Authors: Nicola Cotumaccio

Published in: LIPIcs, Volume 331, 36th Annual Symposium on Combinatorial Pattern Matching (CPM 2025)


Abstract
The circular dictionary matching problem is an extension of the classical dictionary matching problem where every string in the dictionary is interpreted as a circular string: after reading the last character of a string, we can move back to its first character. The circular dictionary matching problem is motivated by applications in bioinformatics and computational geometry. In 2011, Hon et al. [ISAAC 2011] showed how to efficiently solve circular dictionary matching queries within compressed space by building on Mantaci et al.’s eBWT and Sadakane’s compressed suffix tree. The proposed solution is based on the assumption that the strings in the dictionary are all distinct and non-periodic, no string is a circular rotation of some other string, and the strings in the dictionary have similar lengths. In this paper, we consider arbitrary dictionaries, and we show how to solve circular dictionary matching queries in O((m + occ) log n) time within compressed space using n log σ (1 + o(1)) + O(n) + O(d log n) bits, where n is the total length of the dictionary, m is the length of the pattern, occ is the number of occurrences, d is the number of strings in the dictionary and σ is the size of the alphabet.

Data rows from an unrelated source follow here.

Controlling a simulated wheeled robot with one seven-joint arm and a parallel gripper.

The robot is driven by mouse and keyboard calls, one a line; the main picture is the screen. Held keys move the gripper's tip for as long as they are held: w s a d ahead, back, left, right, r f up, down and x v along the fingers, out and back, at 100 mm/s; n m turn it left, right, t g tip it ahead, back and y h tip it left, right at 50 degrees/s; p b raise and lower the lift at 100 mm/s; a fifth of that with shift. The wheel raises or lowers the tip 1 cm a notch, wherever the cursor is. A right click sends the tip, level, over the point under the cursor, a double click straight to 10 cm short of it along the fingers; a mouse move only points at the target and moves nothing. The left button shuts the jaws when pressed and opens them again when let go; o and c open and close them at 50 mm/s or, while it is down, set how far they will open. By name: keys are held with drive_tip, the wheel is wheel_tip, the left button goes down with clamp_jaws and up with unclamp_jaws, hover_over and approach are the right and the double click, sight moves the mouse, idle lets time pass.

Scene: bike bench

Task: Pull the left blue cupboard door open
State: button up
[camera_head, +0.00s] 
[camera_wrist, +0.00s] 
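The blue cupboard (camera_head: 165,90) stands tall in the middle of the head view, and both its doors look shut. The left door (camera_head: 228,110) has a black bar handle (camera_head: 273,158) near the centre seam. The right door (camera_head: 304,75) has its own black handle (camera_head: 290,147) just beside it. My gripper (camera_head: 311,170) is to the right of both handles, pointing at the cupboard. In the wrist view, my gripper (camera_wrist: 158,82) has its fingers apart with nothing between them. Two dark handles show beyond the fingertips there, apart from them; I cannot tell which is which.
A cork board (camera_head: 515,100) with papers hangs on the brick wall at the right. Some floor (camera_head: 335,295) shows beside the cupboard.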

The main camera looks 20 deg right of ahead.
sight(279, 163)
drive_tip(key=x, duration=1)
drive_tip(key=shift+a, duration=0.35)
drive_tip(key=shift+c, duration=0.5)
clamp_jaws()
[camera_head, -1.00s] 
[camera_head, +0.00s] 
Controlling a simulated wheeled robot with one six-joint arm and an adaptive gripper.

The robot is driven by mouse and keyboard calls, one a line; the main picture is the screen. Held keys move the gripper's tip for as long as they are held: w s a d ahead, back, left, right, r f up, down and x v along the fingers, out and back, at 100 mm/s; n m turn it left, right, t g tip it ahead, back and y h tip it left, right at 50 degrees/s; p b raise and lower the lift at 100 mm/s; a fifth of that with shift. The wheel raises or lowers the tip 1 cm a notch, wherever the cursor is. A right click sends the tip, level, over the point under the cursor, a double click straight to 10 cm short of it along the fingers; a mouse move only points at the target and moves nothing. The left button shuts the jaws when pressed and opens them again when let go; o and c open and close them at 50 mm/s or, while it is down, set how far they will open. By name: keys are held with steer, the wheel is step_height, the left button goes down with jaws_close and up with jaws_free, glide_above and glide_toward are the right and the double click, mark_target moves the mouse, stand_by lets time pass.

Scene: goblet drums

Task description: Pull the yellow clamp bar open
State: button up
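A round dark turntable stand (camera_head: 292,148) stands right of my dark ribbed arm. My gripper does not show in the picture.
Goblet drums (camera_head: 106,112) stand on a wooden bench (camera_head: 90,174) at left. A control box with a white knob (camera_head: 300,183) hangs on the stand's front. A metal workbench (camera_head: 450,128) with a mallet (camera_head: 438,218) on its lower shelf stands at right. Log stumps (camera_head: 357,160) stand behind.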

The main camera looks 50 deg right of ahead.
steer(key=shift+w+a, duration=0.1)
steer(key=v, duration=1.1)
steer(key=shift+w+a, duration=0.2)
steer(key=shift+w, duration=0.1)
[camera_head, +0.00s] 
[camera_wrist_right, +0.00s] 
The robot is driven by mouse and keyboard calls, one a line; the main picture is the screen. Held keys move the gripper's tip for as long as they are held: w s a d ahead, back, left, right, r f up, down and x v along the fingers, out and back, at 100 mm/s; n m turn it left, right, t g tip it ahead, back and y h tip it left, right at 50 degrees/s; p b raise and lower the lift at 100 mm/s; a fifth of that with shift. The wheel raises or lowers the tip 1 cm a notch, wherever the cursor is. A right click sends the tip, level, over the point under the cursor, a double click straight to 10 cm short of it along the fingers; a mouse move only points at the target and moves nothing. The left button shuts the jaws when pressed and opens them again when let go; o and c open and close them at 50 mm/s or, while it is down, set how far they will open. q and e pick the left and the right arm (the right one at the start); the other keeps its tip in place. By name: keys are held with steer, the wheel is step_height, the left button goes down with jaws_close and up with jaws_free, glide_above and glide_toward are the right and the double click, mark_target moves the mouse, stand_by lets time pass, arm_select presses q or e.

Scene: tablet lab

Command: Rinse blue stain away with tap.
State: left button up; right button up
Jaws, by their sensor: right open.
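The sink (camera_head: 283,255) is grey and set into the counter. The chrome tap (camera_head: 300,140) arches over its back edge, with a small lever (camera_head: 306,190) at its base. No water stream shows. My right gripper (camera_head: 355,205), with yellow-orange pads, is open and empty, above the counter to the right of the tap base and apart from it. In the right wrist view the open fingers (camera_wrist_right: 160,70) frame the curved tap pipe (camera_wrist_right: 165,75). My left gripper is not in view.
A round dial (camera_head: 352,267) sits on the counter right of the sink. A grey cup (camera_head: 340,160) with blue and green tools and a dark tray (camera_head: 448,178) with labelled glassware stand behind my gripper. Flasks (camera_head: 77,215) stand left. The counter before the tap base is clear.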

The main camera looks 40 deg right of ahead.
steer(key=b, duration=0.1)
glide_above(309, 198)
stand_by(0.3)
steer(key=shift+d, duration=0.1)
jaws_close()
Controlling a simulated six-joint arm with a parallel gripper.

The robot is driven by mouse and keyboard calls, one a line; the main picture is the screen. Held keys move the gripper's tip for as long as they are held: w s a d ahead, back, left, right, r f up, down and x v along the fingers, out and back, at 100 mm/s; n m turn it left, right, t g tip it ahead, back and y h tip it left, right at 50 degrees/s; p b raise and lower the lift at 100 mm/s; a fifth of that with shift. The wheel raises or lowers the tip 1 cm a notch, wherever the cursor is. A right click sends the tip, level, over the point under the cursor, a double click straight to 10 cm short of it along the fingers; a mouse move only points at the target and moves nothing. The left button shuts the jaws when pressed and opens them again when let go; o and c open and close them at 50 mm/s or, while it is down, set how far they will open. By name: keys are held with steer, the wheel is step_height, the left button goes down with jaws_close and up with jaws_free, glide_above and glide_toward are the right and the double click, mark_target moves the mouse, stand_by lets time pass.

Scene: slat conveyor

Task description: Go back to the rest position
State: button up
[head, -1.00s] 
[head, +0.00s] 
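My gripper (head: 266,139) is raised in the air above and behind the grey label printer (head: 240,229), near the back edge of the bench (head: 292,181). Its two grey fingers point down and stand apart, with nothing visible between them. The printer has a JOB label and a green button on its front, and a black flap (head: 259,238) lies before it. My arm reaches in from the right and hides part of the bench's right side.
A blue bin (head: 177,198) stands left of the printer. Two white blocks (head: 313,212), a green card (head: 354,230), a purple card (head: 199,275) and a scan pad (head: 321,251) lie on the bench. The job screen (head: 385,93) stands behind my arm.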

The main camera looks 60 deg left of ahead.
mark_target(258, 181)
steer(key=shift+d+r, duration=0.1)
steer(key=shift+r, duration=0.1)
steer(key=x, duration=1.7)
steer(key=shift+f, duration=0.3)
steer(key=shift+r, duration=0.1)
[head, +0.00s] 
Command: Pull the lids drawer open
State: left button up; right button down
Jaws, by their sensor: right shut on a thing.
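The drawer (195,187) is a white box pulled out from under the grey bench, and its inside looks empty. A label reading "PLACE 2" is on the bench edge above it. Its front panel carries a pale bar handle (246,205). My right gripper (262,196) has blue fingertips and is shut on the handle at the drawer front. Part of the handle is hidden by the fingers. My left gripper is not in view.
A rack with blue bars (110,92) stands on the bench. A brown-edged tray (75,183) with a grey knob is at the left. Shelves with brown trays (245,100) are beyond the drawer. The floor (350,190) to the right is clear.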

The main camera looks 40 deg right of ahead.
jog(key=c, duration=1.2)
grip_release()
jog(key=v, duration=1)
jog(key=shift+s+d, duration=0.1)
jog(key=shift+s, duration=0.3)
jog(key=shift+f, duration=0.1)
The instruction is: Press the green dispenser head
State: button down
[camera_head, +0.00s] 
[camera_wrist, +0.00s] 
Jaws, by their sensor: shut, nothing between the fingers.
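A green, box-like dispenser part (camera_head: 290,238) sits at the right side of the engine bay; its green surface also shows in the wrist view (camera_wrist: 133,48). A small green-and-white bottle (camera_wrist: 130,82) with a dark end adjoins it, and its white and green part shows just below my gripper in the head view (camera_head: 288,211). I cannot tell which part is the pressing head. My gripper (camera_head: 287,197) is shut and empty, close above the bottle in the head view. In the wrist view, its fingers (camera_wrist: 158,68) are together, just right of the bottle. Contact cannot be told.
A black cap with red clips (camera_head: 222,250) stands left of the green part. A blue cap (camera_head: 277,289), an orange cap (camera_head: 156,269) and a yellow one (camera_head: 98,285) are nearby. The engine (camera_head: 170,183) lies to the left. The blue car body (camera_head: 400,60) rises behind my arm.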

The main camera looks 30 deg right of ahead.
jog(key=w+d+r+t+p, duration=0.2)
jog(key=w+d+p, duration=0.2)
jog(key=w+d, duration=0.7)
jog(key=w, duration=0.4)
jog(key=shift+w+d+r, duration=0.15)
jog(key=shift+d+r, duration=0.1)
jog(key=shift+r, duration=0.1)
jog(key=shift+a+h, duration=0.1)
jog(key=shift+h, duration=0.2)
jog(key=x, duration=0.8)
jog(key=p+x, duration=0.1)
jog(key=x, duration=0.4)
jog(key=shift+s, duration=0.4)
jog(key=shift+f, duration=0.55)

Our solution is based on an extension of the suffix array to arbitrary dictionaries and a sampling mechanism for the LCP array of a dictionary inspired by recent results in graph indexing and compression.

Cite as

Nicola Cotumaccio. Improved Circular Dictionary Matching. In 36th Annual Symposium on Combinatorial Pattern Matching (CPM 2025). Leibniz International Proceedings in Informatics (LIPIcs), Volume 331, pp. 18:1-18:17, Schloss Dagstuhl – Leibniz-Zentrum für Informatik (2025)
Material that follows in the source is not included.